The following lines reinforce this existential numbness: "Among the litter of a sunless afternoon / Having eaten without tasting / Talked without communion." The "litter of a sunless afternoon" extends the sense of exhaustion and sterility; the afternoon lacks sunlight, warmth, or illumination. The phrase "eaten without tasting" suggests an absence of sensory engagement, as if even the basic act of nourishment has become meaningless. Similarly, "talked without communion" highlights the emptiness of conversation—words are exchanged, but they do not foster understanding or connection.

The most intimate moment in the stanza arrives with a hesitant admission: "And at least two of us / Loved a very little / Without seeking / To know if our two miseries / In the lucid rush-together of automatons / Could form one opulent wellbeing." The phrase "loved a very little" is stark in its diminishment; love here is not passionate, transformative, or even truly sought after—it is incidental and minimal. The suggestion that these two individuals did not seek to unify their miseries into "one opulent wellbeing" underscores their passivity. Even love, which might provide a path toward wholeness, is reduced to a momentary and indifferent act. The "lucid rush-together of automatons" suggests that this connection is not organic but mechanized—two bodies meeting in preprogrammed motion rather than mutual longing.

The second stanza deepens this critique, addressing "simplifications of men / In the enervating dusk." Here, men are reduced to simplified forms, lacking depth or distinction. The phrase "Your indistinctness / Serves me the core of the kernel of you" suggests that only in their vagueness, their lack of substance, do these individuals reveal something essential about themselves. This paradox—finding meaning in their meaninglessness—reinforces the theme of failed communication.

Loy then moves into a more philosophical reflection on communication: "When in the frenzied reaching out of intellect to intellect / Leaning brow to brow communicative / Over the abyss of the potential." The image of "frenzied reaching out" implies a desperate but ultimately futile attempt at intellectual connection. The "abyss of the potential" evokes a vast gap between minds, a chasm that could be crossed if true understanding were possible—but it remains only potential, never actualized. This intellectual striving is met with failure: "Concordance of respiration / Shames / Absence of corresponding between the verbal sensory / And reciprocity / Of conception / And expression." The natural act of breathing, a fundamental rhythm of life, contrasts with the "absence of corresponding"—the disconnect between verbalization and actual comprehension.

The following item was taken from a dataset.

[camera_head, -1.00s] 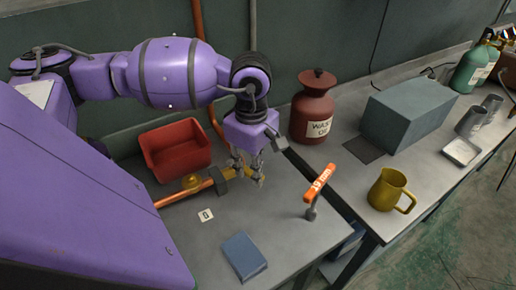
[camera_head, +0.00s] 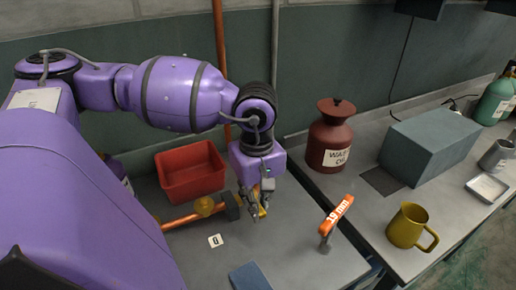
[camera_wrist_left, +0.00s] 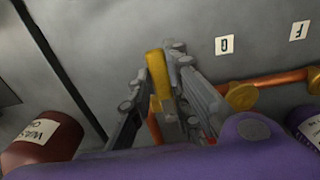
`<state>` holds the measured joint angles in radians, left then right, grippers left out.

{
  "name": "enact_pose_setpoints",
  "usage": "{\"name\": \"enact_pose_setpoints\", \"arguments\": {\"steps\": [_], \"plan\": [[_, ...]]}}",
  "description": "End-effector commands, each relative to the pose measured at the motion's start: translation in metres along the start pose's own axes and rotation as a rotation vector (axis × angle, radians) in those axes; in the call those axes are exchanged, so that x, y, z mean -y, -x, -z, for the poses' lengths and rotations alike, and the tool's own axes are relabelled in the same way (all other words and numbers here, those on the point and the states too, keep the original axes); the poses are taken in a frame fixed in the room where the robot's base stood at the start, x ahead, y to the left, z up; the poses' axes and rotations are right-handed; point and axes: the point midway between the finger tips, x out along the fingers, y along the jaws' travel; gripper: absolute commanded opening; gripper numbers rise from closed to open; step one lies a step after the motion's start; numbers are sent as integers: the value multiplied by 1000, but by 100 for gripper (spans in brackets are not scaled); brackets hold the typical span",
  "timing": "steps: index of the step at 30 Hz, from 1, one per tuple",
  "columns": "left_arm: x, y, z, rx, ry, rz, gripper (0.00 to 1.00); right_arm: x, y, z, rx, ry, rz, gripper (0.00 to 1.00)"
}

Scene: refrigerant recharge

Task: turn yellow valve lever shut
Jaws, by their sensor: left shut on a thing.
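The yellow valve lever (camera_wrist_left: 158,78) shows between the fingers of my left gripper (camera_wrist_left: 158,95) in the left wrist view. In the head view my left gripper (camera_head: 256,203) reaches down over the end of the copper pipe (camera_head: 183,221), shut on the lever (camera_head: 263,206). The fingers and a dark valve body (camera_head: 232,206) hide part of the lever there. A round yellow fitting (camera_head: 204,206) sits on the pipe to the left; a similar one shows in the left wrist view (camera_wrist_left: 242,96). My right gripper is not in view.
A red bin (camera_head: 190,172) stands behind the pipe. A waste oil can (camera_head: 332,140), grey box (camera_head: 430,147) and yellow mug (camera_head: 410,226) are farther right. A blue block (camera_head: 250,277) lies at the front.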

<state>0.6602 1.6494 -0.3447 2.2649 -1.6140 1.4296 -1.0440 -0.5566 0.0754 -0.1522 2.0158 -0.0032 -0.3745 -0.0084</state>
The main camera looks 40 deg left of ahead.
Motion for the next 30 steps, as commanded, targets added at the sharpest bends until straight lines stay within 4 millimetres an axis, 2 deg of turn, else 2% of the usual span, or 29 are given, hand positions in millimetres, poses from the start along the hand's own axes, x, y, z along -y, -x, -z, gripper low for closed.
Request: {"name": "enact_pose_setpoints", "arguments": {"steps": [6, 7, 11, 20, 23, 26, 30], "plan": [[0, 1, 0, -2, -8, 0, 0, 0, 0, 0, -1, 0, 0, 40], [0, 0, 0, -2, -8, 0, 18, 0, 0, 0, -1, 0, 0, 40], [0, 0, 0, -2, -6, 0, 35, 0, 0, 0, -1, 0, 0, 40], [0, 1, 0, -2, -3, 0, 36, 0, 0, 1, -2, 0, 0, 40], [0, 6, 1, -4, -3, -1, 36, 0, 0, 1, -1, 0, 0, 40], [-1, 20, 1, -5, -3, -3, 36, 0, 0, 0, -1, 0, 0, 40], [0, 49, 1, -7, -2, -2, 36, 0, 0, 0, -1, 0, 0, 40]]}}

Words fail to create genuine reciprocity; speech is empty, lacking true exchange.

Loy presents this failure metaphorically: "Where each extrudes beyond the tangible / One thin pale trail of speculation." The phrase "extrudes beyond the tangible" suggests that individuals stretch toward meaning, pushing their thoughts into an intangible realm, but what emerges is insubstantial—a "thin pale trail." This image evokes both frailty and impermanence, as if human thought disperses into the void, unable to take hold.

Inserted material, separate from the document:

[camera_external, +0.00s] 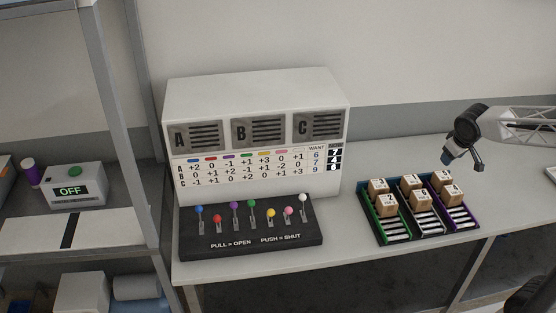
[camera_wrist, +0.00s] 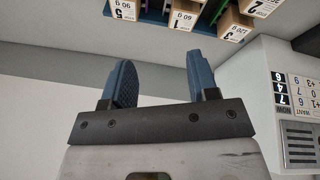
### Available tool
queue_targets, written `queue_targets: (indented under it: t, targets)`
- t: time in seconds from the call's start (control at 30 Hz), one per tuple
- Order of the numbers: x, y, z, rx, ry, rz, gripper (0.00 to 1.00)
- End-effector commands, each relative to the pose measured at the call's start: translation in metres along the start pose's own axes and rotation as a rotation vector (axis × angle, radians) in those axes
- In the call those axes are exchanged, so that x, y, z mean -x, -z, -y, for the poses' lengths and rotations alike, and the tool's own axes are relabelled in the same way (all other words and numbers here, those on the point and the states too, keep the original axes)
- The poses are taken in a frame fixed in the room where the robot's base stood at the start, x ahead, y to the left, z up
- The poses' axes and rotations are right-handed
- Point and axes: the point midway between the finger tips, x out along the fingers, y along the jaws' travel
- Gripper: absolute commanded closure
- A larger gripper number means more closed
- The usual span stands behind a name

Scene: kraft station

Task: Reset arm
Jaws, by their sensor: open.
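My gripper (camera_external: 447,158) hangs at the right in the external view, above and behind the tray of boxes, apart from it. In the wrist view my gripper (camera_wrist: 160,80) shows two blue fingers spread apart with nothing between them. My arm reaches in from the right edge of the external view.
A white console (camera_external: 255,95) with panels A, B and C stands on the bench (camera_external: 345,225). Before it is a black lever board (camera_external: 250,238) with several coloured knobs. A tray (camera_external: 405,239) holds several small numbered boxes. A shelf at left holds a device reading OFF (camera_external: 72,187).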

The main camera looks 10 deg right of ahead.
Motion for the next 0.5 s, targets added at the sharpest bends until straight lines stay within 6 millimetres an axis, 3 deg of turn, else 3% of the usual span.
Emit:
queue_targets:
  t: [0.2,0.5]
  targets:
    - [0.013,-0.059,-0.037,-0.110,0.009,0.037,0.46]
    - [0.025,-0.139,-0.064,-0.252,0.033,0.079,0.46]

The poem’s final movement shifts into abstraction and speculation. "From among us we have sent out / Into the enervating dusk / One little whining beast / Whose longing / Is to slink back to antediluvian burrow / And one elastic tentacle of intuition / To quiver among the stars." These two figures—the "whining beast" and the "elastic tentacle of intuition"—embody contrasting responses to existence. The beast, defined by its longing, represents regression, a desire to retreat into primal safety. The "antediluvian burrow" suggests an ancient, pre-human state—an urge to escape modern alienation by reverting to a more instinctual, pre-rational existence. In contrast, the "elastic tentacle of intuition" reaches outward, attempting to grasp something greater—perhaps transcendence, enlightenment, or cosmic understanding. The word "quiver" suggests that this intuition is uncertain, sensitive, trembling on the edge of something vast but unattainable.

The final stanza introduces a confrontation between absolutes and human limitation: "The impartiality of the absolute / Routs the polemic." Here, the "absolute"—perhaps truth, the divine, or ultimate reality—is indifferent to human argument. Debate ("the polemic") is rendered meaningless in the face of cosmic impartiality. Loy then presents a dilemma: "Or which of us / Would not / Receiving the holy-ghost / Catch it and caging / Lose it." The Holy Ghost, symbolizing divine inspiration, cannot be possessed without being diminished. The attempt to hold onto it—to cage it—is its undoing.

The poem closes with a paradox: "Or in the problematic / Destroy the Universe / With a solution." This line suggests that the very act of seeking a definitive answer ("a solution") might unravel existence itself. If one were to resolve the contradictions of life, individuality, and connection, the fragile complexity of the universe might collapse. In this way, Loy critiques the human impulse toward total understanding—perhaps some things must remain unresolved.

"Human Cylinders" is a poem of estrangement, where individuals move like automatons, attempting but failing to communicate, love, or find meaning. Loy’s modernist style—disruptive line breaks, abstract phrasing, mechanical imagery—reinforces the themes of fragmentation and isolation. Yet within this bleak vision, she allows for dual possibilities: the whining beast that longs to retreat, and the tentacle of intuition that dares to reach outward. The poem leaves the reader in this tension, between collapse and transcendence, between entrapment in mechanized existence and the fleeting possibility of something greater.